HUFSTEDLER, Circuit Judge.

This interlocutory appeal raises novel questions about the creation and enforcement of federal tax liens levied on Washington community property to secure payment of a husband's premarital income tax liability.

In 1954 the Internal Revenue Service levied deficiency assessments against the taxpayer in respect of his income taxes for the years 1946 and 1947. The taxpayer married Marie Overman in 1948. When the taxpayer failed to meet the deficiency demand, a notice of federal tax liens was filed with the proper Washington state officials. The Government sued in 1960 to recover judgment against the taxpayer for the tax liabilities underlying the assessments, and a judgment for $109,709.56 in favor of the Government was rendered in 1961. The judgment recited that it was "individually only, and not against his marital community." The Government brought the present action on August 2, 1967, under section 7403 of the Internal Revenue Code (26 U.S.C. § 7403), to enforce the liens, joining as defendants the taxpayer, his wife, and certain other persons claiming an interest in the property attached.1

In the order from which this appeal has been taken the district court decided that the Government had a valid lien on the taxpayer's undivided one-half interest in the marital community, that the lien was enforceable against the community assets as to which foreclosure was sought, and that the Government was not precluded from enforcing its lien by limitations or laches, or by the doctrines of res judicata, estoppel, or waiver. We affirm the order.

I.

Section 6321 of the Internal Revenue Code (26 U.S.C. § 6321) provides that the amount of the delinquent taxpayer's liability "shall be a lien in favor of the United States upon all property and rights to property, whether real or personal, belonging to such person." The statute incorporates state law for the limited purpose of ascertaining whether or not the taxpayer's interest is "property" or "rights to property." (Aquilino v. United States (1960) 363 U.S. 509, 80 S.Ct. 1277, 4 L.Ed.2d 1365; United States v. Bess (1958) 357 U.S. 51, 78 S.Ct. 1054, 2 L.Ed.2d 1135.) If state law raises the taxpayer's interest to the status of property or rights to property, federal law will cause a lien to attach to that interest. We must thus turn to Washington law to determine whether the taxpayer's interest in the community property constitutes "property" or "rights to property" belonging to him. We believe that it does.

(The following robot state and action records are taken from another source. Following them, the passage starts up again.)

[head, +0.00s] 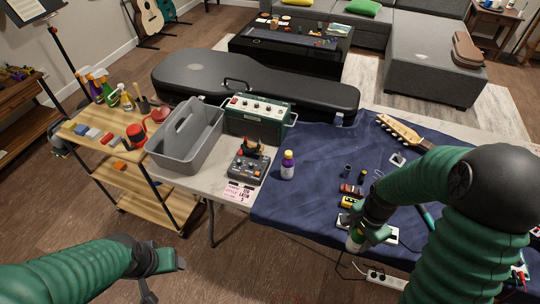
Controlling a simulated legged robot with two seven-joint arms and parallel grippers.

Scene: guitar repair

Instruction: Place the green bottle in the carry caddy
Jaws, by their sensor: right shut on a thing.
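The grey carry caddy (166,160) stands at the left end of the table, with a handle across its middle; the part of its inside that shows looks empty. My right gripper (359,237) is at the right, low over the blue cloth near the table's front edge. It is shut on the green bottle (353,243), which is mostly hidden by the fingers; only a green and pale part shows. I cannot tell if the bottle touches the cloth. My left gripper (166,277) is open and empty, in front of the table at the lower left.
A green amplifier (254,117) and a pedal box (248,166) are right of the caddy. A black guitar case (300,93) lies behind. A wooden cart (110,150) stands left.

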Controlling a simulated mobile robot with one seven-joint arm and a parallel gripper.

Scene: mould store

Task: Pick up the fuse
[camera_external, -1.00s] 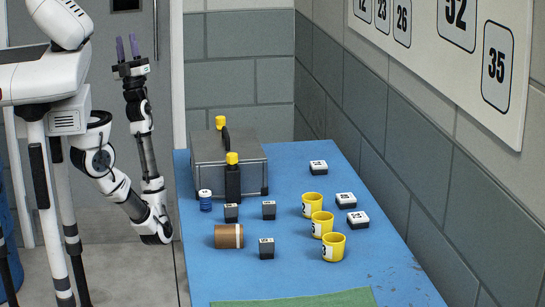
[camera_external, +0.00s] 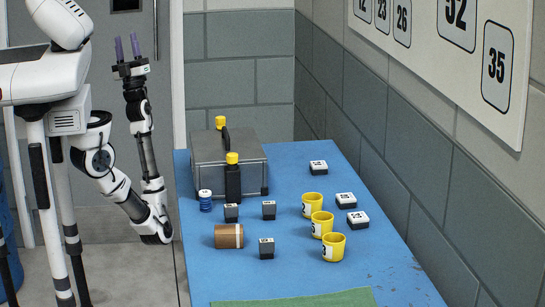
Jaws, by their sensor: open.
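A brown cylinder with a pale band near its right end lies on its side on the blue table; it looks like the fuse (camera_external: 226,236). My gripper (camera_external: 127,47) is raised to the left of the table, with its two purple fingers pointing up. It is open and empty, well apart from the cylinder. Nothing hides the cylinder in this view.
The blue table (camera_external: 290,285) also bears a grey case (camera_external: 212,167), a dark bottle with a yellow cap (camera_external: 233,183), a blue jar (camera_external: 205,201), several small black-and-white blocks (camera_external: 266,249) and three yellow cups (camera_external: 334,247). A green mat (camera_external: 300,299) lies in front.

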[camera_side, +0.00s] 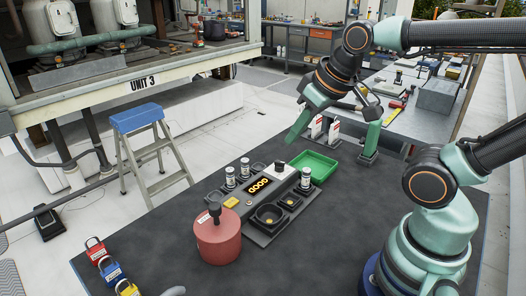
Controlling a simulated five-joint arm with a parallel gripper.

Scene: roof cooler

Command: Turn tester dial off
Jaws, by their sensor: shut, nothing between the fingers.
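Round black wells (268,214) sit at the tester's front. My gripper (289,141) comes in from the upper right, pointing down and left. Its green fingers are together and empty. In this view the tips show just above the knob, apparently apart from it.
White cylinders (230,177) stand around the tester, another (306,178) at its right. A green tray (322,166) lies behind right. A red pot (217,240) stands in front left. Several padlocks (111,270) lie at the mat's left. A blue-topped step stool (137,118) stands beyond.

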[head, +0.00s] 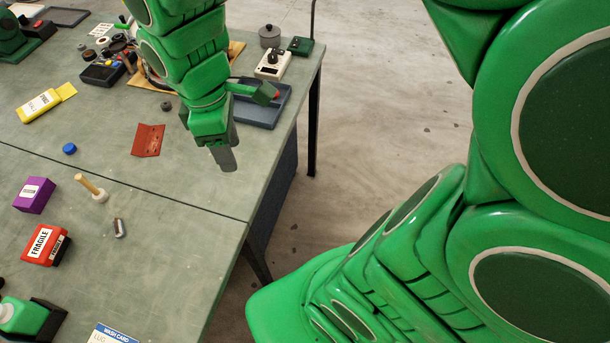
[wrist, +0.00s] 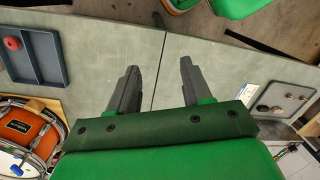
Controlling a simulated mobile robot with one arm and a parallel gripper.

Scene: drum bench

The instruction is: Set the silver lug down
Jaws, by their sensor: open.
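A small silvery piece (head: 119,228), which looks like the silver lug, lies on the grey-green bench near the wooden-handled tool in the head view. My gripper (head: 222,160) is over the bench near its right edge, well to the right of and beyond that piece. In the wrist view my gripper (wrist: 158,78) has its two dark fingers apart, with only bare bench and a seam visible between them. I see no lug in the fingers, and I cannot pick out the lug in the wrist view.
A blue-grey tray (head: 262,112) stands behind my gripper; in the wrist view it (wrist: 52,78) holds a red round piece (wrist: 12,43). A red bracket (head: 148,140), purple box (head: 34,195), red FRAGILE box (head: 44,244) and wash card (head: 112,335) lie on the bench. The bench around my gripper is clear.

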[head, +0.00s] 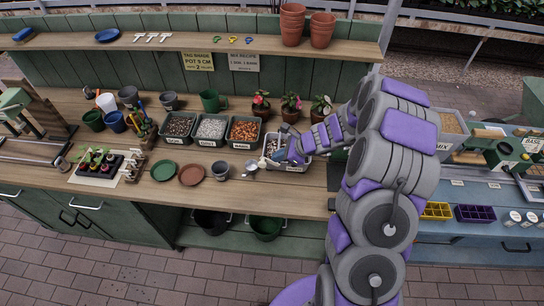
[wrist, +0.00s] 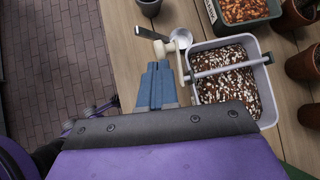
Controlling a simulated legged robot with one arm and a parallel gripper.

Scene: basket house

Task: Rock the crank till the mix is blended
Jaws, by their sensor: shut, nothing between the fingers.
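The mixing bin, a pale grey rectangular tub (wrist: 268,98), stands on the wooden bench in the wrist view. It also shows partly behind my arm in the head view (head: 291,168). The mix (wrist: 232,88) inside is dark brown, speckled with white and reddish bits throughout. The crank has a grey bar (wrist: 228,65) across the tub and a pale arm with a knob (wrist: 182,66) outside its left wall. My gripper (wrist: 157,72) is shut and empty, its blue fingers just left of the crank arm; contact is unclear. It shows small in the head view (head: 292,151).
A metal scoop (wrist: 180,37) lies by the tub. Trays of grit (head: 211,129) and orange chips (head: 243,130) stand to its left, potted plants (head: 291,105) behind. Two saucers (head: 164,170) lie on the bench. A bin labelled MIX (head: 446,142) stands right of my arm.

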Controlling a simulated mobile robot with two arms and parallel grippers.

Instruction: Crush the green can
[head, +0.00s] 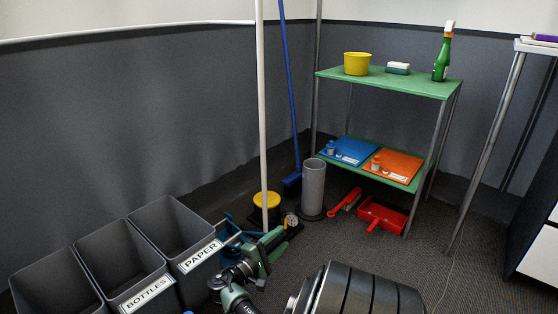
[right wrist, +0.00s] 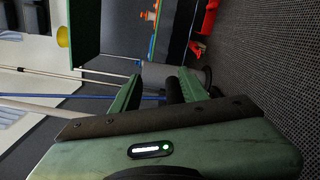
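I see no green can in either view. My right gripper (head: 270,248) is low near the floor in the head view, just right of the bins. In the right wrist view its two green fingers (right wrist: 160,82) stand apart. A dark bar (right wrist: 173,90) shows between them, close to one finger; I cannot tell what it is or whether it touches. A blue device (head: 231,224) with a pale rod stands beside the gripper, partly hidden by it; I cannot tell if it is a crusher. My left gripper is not in view.
Grey bins marked BOTTLES (head: 148,293) and PAPER (head: 200,256) stand at the left. A yellow-topped device (head: 267,199), a grey cylinder (head: 313,185) and a blue broom (head: 290,100) stand behind the gripper. A green shelf (head: 420,86) is behind.

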Under Washington law the marital community, with certain stated exceptions, is composed of all property acquired by the spouses after marriage. (Rev.Code Wash. §§ 26.16.010, 26.16.020, 26.16.030.) The interest of each spouse in the community is an intangible asset, giving each spouse an equal, present, and vested right in the marital community with full rights of enjoyment. (In re Towey's Estate (1945) 22 Wash.2d 212, 155 P.2d 273; Marston v. Rue (1916) 92 Wash. 129, 159 P. 111.) The interest of each in the community is protected from certain acts of the other that would impair his interest. (E. g., Occidental Life Ins. Co. v. Powers (1937) 192 Wash. 475, 74 P.2d 27; Bergman v. State (1936) 187 Wash. 622, 60 P.2d 699; Rev.Code Wash. §§ 26.16.030, 26.16.040, 26.16.100.) Each spouse can sell or give his community to the other during the life of the community (Rev.Code Wash. §§ 26.16.050), and each has the right of testamentary disposition of his moiety. (In re Towey's Estate, supra; Rev.Code Wash. §§ 11.04.050, 26.16.030.)

These incidents accorded to the taxpayer by virtue of his interest in the marital community make it appropriate to characterize that interest as "rights to property" for purposes of section 6321. The interest gives the taxpayer present, vested, and substantial rights to the property of the community, and that interest has been described by both the Supreme Court of Washington and the Supreme Court of the United States as a "vested property right." (In re Towey's Estate, supra; Poe v. Seaborn (1930) 282 U.S. 101, 111, 51 S.Ct. 58, 75 L.Ed. 239.) No more is needed to identify the interest as one to which a federal tax lien can attach. We disapprove the contrary conclusion reached in Stone v. United States (W.D.Wash.1963) 225 F.Supp. 201.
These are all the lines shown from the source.